In late 2014, the sole system administrator for the Star Tribune Digital department (let's call him John) turned in his two-weeks' notice. Thus began a panic as we realized we had no idea how our infrastructure worked. At the time, I was one of two senior software engineers there. I was in the middle of a large refactoring project for the mobile website. John had, thankfully, kept up an internal wiki that at least roughly documented how some of the legacy infrastructure worked. The new infra on AWS was very new and very undocumented, but at least we had a place to start. John's disciple, an eager but more junior developer who had originated as a copy-editor, did what he could to absorb as much knowledge as he could from John before he left. But his heart just wasn't in operations, and he didn't want to fall on that sword.
In a one-on-one with my boss, we talked about the dilemma facing us. I mentioned that I had some experience with Linux in production environments. He gently suggested that I take on the system administration role, at least until they could hire someone to replace John. I blanched, knowing enough to know that I knew little about the world of operations. I was reluctant, but in the end he convinced me to at least try and hold down the fort until help arrived. I set the condition that I be immediately removed from all development projects I was assigned to. My boss agreed. At this point, we were about six months from launch of a scratch-built web platform that would replace our proprietary hosted CMS. None of the developers had experience in operational concerns at that scale, including myself. John had written some Chef cookbooks to provision the few things living on the new infrastructure, but only an outside contractor brought in to help in the interim with operations actually knew Chef. We struggled for a short period of time to maintain it. I learned enough of Ruby and Chef to get by, but it was always a battle to get the tool to do what I expected whenever I needed to do something slightly different from the existing process.
I forget who originally suggested it, but we started to switch our orchestration code to Ansible. Ansible was far easier for me to wrap my head around, and at a time when I needed to learn as much as possible as fast as possible, that was a lifesaver. At this point, I'd been “the operations guy” for about a month. The hiring ad for a “devops engineer” had been open for a month and a half. We had had only a few interested parties, and none of them were anything close to what we needed. I saw the writing on the wall, and asked my boss for a meeting. I told him I was willing to permanently become the operations engineer for the team. His relief was obvious. Shortly after that, the engineer opening changed from operations to developer, and within a short space of time we had an awesome new junior developer on the team. Meanwhile, I dove headlong into the world of system administration and operations. No longer held back by my own thought of “this is only temporary,” I devoured anything and everything I could find on the subject of what Google would later call Site Reliability Engineering.

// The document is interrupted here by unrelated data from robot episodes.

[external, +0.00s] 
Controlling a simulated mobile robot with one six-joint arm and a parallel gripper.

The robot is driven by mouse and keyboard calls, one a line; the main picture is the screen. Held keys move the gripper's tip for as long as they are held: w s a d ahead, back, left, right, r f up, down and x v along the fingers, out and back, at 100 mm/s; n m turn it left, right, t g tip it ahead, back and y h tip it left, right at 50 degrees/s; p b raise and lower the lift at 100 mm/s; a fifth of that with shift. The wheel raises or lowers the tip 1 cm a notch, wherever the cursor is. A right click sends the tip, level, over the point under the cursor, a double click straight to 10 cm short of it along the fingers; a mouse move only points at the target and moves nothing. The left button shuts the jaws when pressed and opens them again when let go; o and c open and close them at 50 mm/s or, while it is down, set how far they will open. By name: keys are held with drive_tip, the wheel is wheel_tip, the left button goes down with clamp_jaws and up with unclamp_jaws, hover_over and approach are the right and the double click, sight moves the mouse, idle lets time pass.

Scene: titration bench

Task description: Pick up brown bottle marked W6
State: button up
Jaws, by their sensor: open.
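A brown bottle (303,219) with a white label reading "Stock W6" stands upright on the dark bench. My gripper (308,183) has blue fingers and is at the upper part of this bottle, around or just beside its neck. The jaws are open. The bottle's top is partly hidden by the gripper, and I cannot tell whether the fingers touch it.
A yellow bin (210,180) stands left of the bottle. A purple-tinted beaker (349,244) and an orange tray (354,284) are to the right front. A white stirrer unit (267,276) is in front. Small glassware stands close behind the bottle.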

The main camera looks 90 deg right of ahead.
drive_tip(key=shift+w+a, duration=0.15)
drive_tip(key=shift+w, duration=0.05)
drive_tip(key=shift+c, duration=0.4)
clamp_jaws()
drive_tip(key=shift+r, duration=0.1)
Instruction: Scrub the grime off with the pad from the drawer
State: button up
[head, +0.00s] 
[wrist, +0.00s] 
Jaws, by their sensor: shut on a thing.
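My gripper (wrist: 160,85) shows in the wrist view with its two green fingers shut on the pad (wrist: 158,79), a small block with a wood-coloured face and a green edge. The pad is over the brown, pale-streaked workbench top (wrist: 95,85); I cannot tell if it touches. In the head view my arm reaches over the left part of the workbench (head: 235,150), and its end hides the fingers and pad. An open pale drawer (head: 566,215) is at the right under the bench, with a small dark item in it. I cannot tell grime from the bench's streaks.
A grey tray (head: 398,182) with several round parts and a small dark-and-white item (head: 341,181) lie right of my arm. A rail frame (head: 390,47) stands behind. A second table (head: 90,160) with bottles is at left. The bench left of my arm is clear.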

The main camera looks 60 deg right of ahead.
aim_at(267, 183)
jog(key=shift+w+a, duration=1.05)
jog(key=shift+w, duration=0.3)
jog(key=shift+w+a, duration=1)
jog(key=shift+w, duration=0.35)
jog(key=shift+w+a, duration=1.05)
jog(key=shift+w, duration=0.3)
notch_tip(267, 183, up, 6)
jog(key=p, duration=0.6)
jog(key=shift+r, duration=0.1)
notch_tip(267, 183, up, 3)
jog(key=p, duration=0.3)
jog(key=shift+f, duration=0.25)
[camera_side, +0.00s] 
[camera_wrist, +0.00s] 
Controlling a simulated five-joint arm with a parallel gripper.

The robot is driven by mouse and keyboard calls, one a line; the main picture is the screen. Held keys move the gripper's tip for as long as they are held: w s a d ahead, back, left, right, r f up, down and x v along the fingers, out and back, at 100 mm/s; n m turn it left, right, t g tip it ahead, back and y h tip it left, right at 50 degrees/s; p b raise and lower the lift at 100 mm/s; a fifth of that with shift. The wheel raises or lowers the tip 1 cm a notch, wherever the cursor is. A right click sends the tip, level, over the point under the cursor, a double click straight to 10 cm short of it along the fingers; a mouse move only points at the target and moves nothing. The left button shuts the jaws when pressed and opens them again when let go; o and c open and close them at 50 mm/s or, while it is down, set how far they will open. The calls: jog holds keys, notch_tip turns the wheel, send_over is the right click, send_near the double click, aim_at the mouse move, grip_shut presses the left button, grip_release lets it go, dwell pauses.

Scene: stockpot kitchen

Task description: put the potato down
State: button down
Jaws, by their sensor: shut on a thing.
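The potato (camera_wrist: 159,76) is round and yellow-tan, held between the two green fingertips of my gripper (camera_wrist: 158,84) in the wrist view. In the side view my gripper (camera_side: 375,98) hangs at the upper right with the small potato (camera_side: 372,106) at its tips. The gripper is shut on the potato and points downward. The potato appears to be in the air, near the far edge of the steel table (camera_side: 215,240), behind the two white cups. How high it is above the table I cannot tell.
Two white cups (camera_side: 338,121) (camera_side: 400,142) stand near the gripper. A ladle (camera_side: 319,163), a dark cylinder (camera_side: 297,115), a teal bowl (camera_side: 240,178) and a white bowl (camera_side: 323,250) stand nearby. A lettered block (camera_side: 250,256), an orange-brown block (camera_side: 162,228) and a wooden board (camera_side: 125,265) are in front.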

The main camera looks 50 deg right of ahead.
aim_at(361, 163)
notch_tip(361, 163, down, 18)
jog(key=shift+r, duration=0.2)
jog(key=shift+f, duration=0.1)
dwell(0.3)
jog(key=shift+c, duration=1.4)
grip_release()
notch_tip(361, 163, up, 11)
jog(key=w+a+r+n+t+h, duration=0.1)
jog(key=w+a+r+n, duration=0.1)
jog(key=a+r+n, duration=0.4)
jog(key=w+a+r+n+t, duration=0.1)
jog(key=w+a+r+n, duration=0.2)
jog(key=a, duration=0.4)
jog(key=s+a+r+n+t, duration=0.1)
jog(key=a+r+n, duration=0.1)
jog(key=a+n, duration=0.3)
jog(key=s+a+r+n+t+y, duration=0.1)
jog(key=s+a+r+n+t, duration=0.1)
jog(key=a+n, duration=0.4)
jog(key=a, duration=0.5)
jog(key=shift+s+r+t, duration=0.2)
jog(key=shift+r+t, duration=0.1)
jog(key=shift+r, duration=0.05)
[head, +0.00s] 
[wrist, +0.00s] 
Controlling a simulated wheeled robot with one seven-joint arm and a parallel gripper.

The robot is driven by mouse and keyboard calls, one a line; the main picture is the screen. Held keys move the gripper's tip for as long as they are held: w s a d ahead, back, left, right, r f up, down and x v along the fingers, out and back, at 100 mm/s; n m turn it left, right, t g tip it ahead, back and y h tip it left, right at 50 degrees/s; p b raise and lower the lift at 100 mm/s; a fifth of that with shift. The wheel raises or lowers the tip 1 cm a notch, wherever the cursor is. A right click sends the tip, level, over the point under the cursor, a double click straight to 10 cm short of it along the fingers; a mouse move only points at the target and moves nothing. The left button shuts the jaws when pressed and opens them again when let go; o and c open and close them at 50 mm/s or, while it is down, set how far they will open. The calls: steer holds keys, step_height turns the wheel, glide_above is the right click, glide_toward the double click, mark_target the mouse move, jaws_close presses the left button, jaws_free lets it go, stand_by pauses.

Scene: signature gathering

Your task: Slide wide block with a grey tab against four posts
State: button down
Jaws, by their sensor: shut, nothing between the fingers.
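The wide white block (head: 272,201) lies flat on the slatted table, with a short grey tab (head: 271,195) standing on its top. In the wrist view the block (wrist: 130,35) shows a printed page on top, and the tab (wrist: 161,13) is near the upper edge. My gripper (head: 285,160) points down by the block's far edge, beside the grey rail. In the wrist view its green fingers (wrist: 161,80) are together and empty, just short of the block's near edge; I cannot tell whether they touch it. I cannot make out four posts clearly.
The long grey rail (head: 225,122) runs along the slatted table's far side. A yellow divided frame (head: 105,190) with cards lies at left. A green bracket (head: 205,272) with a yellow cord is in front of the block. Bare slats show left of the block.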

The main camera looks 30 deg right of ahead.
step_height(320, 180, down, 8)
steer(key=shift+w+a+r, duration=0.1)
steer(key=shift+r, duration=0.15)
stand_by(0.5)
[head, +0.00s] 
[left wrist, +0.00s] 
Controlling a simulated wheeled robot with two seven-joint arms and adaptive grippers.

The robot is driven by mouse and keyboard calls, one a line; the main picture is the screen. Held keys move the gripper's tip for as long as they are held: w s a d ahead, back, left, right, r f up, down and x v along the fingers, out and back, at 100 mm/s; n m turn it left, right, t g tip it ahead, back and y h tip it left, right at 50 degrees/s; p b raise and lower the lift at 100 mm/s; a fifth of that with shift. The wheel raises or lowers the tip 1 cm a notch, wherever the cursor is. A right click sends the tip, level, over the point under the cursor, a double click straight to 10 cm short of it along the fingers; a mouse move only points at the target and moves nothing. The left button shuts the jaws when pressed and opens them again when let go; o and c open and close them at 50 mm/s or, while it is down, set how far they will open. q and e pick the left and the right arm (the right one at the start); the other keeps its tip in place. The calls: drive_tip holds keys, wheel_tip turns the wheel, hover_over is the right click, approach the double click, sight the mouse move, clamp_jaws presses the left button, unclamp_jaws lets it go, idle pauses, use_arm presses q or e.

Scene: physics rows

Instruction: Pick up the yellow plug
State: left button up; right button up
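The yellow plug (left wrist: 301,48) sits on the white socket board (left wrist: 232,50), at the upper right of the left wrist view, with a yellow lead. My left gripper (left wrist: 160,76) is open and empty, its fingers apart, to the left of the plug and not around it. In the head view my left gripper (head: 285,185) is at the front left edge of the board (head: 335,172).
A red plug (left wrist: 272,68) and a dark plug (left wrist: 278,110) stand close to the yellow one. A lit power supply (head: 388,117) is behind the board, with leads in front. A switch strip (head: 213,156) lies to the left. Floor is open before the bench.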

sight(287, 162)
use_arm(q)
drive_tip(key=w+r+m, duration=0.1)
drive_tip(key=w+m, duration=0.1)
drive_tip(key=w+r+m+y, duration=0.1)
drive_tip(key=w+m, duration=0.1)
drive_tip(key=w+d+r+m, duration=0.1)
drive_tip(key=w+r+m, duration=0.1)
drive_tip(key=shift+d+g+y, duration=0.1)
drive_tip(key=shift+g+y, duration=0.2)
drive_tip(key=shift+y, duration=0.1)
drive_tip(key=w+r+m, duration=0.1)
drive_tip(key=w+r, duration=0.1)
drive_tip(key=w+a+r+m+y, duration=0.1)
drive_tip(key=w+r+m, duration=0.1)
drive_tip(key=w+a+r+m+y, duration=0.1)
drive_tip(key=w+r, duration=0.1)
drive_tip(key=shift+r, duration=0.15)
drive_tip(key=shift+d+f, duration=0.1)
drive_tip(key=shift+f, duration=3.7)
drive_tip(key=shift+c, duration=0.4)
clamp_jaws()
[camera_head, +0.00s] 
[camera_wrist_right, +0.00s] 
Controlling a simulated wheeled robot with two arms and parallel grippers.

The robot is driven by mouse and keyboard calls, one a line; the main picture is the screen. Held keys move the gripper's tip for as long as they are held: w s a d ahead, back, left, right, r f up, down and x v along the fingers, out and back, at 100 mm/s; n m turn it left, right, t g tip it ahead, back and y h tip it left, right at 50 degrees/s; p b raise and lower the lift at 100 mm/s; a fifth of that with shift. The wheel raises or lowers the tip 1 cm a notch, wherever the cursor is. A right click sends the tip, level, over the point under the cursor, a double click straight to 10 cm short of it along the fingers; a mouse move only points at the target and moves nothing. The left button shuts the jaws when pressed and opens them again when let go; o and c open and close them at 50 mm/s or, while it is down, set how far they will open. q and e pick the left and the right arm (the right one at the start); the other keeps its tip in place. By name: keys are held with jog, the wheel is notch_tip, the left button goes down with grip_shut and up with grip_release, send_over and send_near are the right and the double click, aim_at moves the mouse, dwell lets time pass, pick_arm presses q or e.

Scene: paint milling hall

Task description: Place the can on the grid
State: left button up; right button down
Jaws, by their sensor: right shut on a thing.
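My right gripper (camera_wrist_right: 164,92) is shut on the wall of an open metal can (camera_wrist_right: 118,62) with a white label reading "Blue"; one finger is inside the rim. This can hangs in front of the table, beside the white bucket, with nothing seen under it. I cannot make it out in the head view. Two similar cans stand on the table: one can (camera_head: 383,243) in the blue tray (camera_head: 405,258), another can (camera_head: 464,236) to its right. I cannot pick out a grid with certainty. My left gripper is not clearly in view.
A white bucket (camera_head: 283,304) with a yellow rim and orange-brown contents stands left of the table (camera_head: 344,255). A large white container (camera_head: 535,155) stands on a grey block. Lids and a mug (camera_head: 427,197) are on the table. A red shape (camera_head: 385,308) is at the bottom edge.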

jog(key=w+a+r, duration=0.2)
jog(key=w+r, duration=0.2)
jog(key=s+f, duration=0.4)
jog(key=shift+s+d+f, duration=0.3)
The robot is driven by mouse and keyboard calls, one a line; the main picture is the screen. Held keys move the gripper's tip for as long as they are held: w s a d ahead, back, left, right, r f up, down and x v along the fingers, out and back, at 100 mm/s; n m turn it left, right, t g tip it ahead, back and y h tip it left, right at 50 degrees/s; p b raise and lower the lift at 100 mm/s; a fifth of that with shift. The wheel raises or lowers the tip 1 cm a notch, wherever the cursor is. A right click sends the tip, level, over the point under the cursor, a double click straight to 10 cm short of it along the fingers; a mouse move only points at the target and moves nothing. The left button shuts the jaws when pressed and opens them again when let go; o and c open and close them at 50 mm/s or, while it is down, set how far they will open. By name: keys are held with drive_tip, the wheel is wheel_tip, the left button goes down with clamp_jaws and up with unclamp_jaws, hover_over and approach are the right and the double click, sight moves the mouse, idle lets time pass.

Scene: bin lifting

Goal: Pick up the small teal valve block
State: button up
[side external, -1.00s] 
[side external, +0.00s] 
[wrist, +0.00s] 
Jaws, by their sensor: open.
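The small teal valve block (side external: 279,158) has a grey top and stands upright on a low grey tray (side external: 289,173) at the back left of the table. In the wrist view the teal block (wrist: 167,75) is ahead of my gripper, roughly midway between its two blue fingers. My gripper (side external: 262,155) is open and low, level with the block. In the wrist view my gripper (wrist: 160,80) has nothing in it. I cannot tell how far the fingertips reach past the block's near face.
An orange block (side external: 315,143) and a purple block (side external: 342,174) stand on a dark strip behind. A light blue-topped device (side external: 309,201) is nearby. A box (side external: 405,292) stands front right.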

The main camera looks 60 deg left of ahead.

After a couple short months, all of the Chef code was gone, a lot of our infrastructure had been deployed onto AWS, and we had hired a junior operations engineer to help out. Our on-call rotation was still a manually-maintained forwarded phone line, though, and fighting fires was always a panic moment… since usually, it was a problem that had been happening for hours, and we didn't even know about it until someone from the news floor informed us. But that's a story for another time. It was the launch of our web platform that completely changed operations for us, and for me. In early May 2015, the new website launched. And immediately crashed. And stayed down. We reverted to the old CMS. The next ten days saw both development and operations working feverishly to try and figure out what had gone wrong and how to fix it.
We switched from using a clever-but-misleading traffic simulation to using a tool called siege to do load testing, and finally got to a point where we thought we could keep the new site online. At 3:00 AM ten days after the first attempt, the new platform went online again and stayed online. For the next three hours, the launch team (including myself as the sole operations engineer on the team) built and deployed multiple iterations of the new site, and finally at six in the morning, we all left the office. I greeted the post-launch engineering team as we passed each other in the office entrance. After a couple hours' sleep in a downtown hotel, the launch team returned to the office to assess the situation and help out with any problems that might have occurred.
Let me be clear. When I was a developer, I pulled my share of sixteen-hour days to meet deadlines. But I never before this launch had experienced a shift this long or this rewarding. Before then, I had never cheered and exchanged high fives with the team as we saw the site working as expected in the wee hours of the morning. At this point, I was invested in operations. It had acquired my interest and not just my attention.